[Data from robot episodes]
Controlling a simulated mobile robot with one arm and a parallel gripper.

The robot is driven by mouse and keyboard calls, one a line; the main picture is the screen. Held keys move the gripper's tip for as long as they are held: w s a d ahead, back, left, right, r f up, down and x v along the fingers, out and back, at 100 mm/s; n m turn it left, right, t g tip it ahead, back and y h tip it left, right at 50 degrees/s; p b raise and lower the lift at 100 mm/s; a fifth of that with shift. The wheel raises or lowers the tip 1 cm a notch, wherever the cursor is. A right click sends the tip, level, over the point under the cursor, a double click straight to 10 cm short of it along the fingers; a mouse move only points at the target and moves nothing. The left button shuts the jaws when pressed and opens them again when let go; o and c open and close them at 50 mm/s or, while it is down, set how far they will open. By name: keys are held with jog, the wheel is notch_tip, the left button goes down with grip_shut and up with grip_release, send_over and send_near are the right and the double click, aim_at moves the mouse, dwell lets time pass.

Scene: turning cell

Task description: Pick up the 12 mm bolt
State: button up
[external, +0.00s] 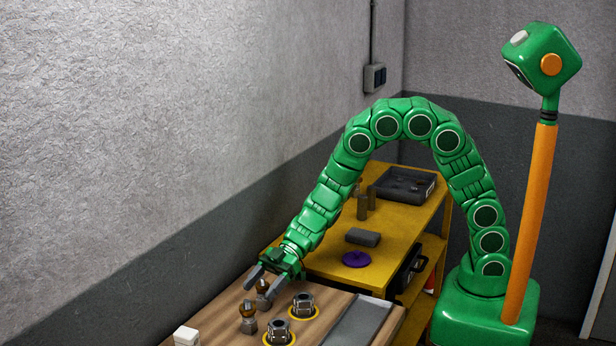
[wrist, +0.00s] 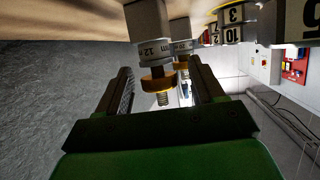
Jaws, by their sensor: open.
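In the wrist view, a piece with a grey block, a pale collar reading "12 m" and a gold nut-like part on a thread, the 12 mm bolt (wrist: 157,82), appears between my fingers. The picture looks upside down, with the wood at the top. My gripper (external: 259,288) is open and empty; its fingers (wrist: 160,70) lie either side of the bolt in the picture, with no clear contact. A second, similar bolt (wrist: 181,60) shows behind it. In the external view, two brown-topped bolts stand by my gripper, one at the fingers (external: 263,291) and one nearer (external: 248,320); their labels are unreadable there.
Two ringed metal pieces (external: 303,305) (external: 279,331) stand to the right on the wooden bench, beside a grey tray (external: 358,324). A white block (external: 187,336) is at the front left. A yellow bench (external: 404,229) behind holds a purple disc (external: 356,259) and a dark tray (external: 405,184).

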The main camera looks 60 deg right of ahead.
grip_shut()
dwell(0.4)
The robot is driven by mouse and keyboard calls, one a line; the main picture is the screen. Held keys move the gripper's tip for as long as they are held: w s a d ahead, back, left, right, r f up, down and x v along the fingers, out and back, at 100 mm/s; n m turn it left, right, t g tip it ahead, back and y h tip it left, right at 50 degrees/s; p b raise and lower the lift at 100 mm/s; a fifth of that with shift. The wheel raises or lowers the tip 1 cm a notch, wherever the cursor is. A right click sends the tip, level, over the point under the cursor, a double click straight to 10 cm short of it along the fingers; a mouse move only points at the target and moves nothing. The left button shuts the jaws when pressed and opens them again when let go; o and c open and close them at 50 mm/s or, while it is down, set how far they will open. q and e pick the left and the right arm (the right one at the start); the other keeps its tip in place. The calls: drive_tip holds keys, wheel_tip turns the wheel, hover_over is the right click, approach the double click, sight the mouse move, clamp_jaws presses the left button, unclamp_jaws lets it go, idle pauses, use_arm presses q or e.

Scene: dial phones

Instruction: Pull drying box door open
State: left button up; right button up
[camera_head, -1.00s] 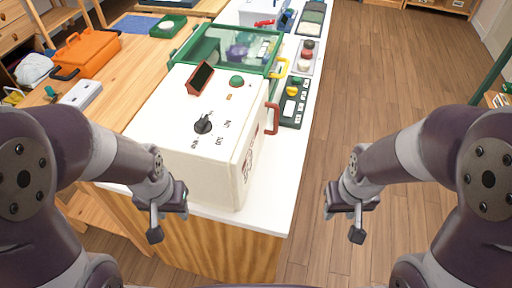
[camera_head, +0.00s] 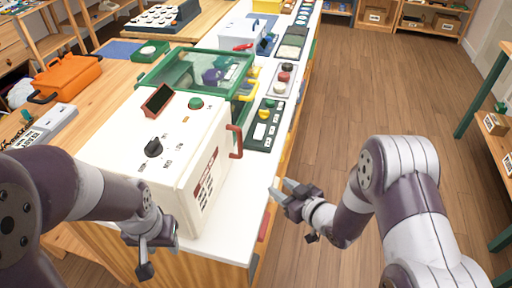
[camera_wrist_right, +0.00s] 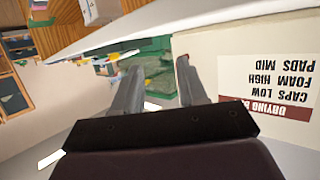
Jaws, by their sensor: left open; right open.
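The white drying box (camera_head: 165,140) stands on the white counter, with a black dial (camera_head: 153,148) and a green button (camera_head: 196,104) on top. Its front door (camera_head: 205,180) faces right and looks shut, with a red-brown handle (camera_head: 238,142) at the far edge. The box's printed label (camera_wrist_right: 265,85) shows upside down in the right wrist view. My right gripper (camera_head: 280,188) is open and empty, right of the door and nearer than the handle, apart from it. My left gripper (camera_head: 160,256) is open and empty at the box's near side.
A green-framed clear-lidded case (camera_head: 200,72) stands behind the box. A dark button panel (camera_head: 265,125) lies on the counter beyond the handle. An orange toolbox (camera_head: 68,76) sits on the wooden table at left. The floor (camera_head: 350,100) right of the counter is open.

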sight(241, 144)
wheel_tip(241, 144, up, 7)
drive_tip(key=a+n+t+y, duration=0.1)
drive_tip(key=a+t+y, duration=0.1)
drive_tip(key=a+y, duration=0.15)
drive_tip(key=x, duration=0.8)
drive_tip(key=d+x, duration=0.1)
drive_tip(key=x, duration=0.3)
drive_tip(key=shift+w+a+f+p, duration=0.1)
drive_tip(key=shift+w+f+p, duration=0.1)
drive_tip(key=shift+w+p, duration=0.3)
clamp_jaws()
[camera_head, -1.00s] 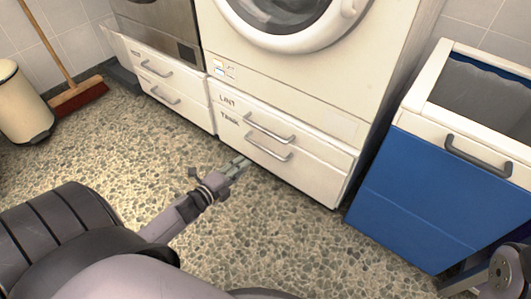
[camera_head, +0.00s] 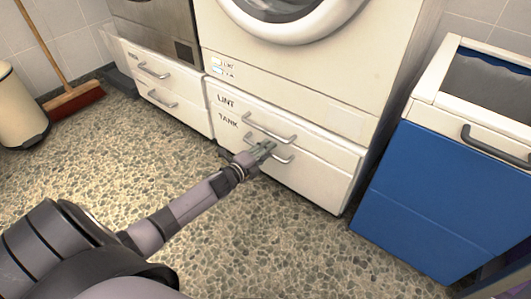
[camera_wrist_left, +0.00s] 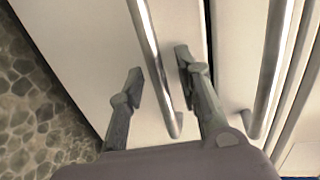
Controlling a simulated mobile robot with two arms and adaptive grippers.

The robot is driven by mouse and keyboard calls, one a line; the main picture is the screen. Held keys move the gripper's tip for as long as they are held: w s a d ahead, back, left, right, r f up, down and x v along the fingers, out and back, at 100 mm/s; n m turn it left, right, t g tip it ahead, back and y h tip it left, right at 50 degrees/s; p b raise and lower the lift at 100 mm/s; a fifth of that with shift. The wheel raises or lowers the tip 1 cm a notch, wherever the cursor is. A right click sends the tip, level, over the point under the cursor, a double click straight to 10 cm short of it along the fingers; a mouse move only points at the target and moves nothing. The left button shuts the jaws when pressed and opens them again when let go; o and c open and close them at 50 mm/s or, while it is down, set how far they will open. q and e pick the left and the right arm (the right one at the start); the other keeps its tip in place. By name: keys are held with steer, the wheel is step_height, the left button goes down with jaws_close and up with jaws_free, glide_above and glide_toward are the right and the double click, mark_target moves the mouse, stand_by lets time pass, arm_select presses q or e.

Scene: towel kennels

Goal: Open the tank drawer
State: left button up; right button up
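The tank drawer (camera_head: 312,189) is the lower white drawer under the right-hand machine, labelled TANK, and it is closed. Its grey bar handle (camera_head: 287,160) is partly hidden by my left gripper (camera_head: 266,149). In the left wrist view my left gripper (camera_wrist_left: 158,72) is open, with one finger on each side of the tank handle (camera_wrist_left: 152,45). Gaps show between the bar and the fingers. The lint drawer (camera_head: 330,145) above is closed; its handle (camera_wrist_left: 270,70) lies to the right of the fingers in the wrist view. My right gripper is out of view.
A blue and white hamper (camera_head: 430,200) stands to the right of the machine. More drawers (camera_head: 170,90) are under the left-hand machine. A broom (camera_head: 75,98) and a cream bin (camera_head: 20,110) are at the far left. The speckled floor (camera_head: 270,235) before the drawers is clear.

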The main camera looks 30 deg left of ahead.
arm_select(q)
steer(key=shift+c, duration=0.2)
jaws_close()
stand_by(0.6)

> **WORK INSTRUCTIONS**
Every line from the one containing "Goal: Open the tank drawer" through the last line of the entries must be written out verbatim, and no other line.

> **ANSWER TO THIS PROBLEM**
Goal: Open the tank drawer
State: left button up; right button up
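The tank drawer (camera_head: 312,189) is the lower white drawer under the right-hand machine, labelled TANK, and it is closed. Its grey bar handle (camera_head: 287,160) is partly hidden by my left gripper (camera_head: 266,149). In the left wrist view my left gripper (camera_wrist_left: 158,72) is open, with one finger on each side of the tank handle (camera_wrist_left: 152,45). Gaps show between the bar and the fingers. The lint drawer (camera_head: 330,145) above is closed; its handle (camera_wrist_left: 270,70) lies to the right of the fingers in the wrist view. My right gripper is out of view.
A blue and white hamper (camera_head: 430,200) stands to the right of the machine. More drawers (camera_head: 170,90) are under the left-hand machine. A broom (camera_head: 75,98) and a cream bin (camera_head: 20,110) are at the far left. The speckled floor (camera_head: 270,235) before the drawers is clear.

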The main camera looks 30 deg left of ahead.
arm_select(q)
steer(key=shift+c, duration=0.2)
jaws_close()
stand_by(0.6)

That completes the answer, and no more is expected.